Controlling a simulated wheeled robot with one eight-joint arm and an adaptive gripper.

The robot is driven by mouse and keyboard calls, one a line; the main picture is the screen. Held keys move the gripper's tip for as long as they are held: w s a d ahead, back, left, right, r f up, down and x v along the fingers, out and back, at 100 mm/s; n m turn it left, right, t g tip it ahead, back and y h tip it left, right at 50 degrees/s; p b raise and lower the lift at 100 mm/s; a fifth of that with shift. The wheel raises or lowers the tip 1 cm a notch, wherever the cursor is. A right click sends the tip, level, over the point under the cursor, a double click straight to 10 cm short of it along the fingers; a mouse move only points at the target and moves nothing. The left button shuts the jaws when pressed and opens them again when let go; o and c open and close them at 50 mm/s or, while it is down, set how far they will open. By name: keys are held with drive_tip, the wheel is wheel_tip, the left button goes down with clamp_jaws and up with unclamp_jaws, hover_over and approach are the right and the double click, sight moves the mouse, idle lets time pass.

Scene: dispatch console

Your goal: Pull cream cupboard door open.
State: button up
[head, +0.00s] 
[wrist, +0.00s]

○ ○ ○ ○

■ Task brief:
Your task is to repeat the data exactly; please include every line.

■ Response for this exercise:
Controlling a simulated wheeled robot with one eight-joint arm and an adaptive gripper.

The robot is driven by mouse and keyboard calls, one a line; the main picture is the screen. Held keys move the gripper's tip for as long as they are held: w s a d ahead, back, left, right, r f up, down and x v along the fingers, out and back, at 100 mm/s; n m turn it left, right, t g tip it ahead, back and y h tip it left, right at 50 degrees/s; p b raise and lower the lift at 100 mm/s; a fifth of that with shift. The wheel raises or lowers the tip 1 cm a notch, wherever the cursor is. A right click sends the tip, level, over the point under the cursor, a double click straight to 10 cm short of it along the fingers; a mouse move only points at the target and moves nothing. The left button shuts the jaws when pressed and opens them again when let go; o and c open and close them at 50 mm/s or, while it is down, set how far they will open. By name: keys are held with drive_tip, the wheel is wheel_tip, the left button goes down with clamp_jaws and up with unclamp_jaws, hover_over and approach are the right and the double click, sight moves the mouse, idle lets time pass.

Scene: dispatch console

Your goal: Pull cream cupboard door open.
State: button up
[head, +0.00s] 
[wrist, +0.00s]

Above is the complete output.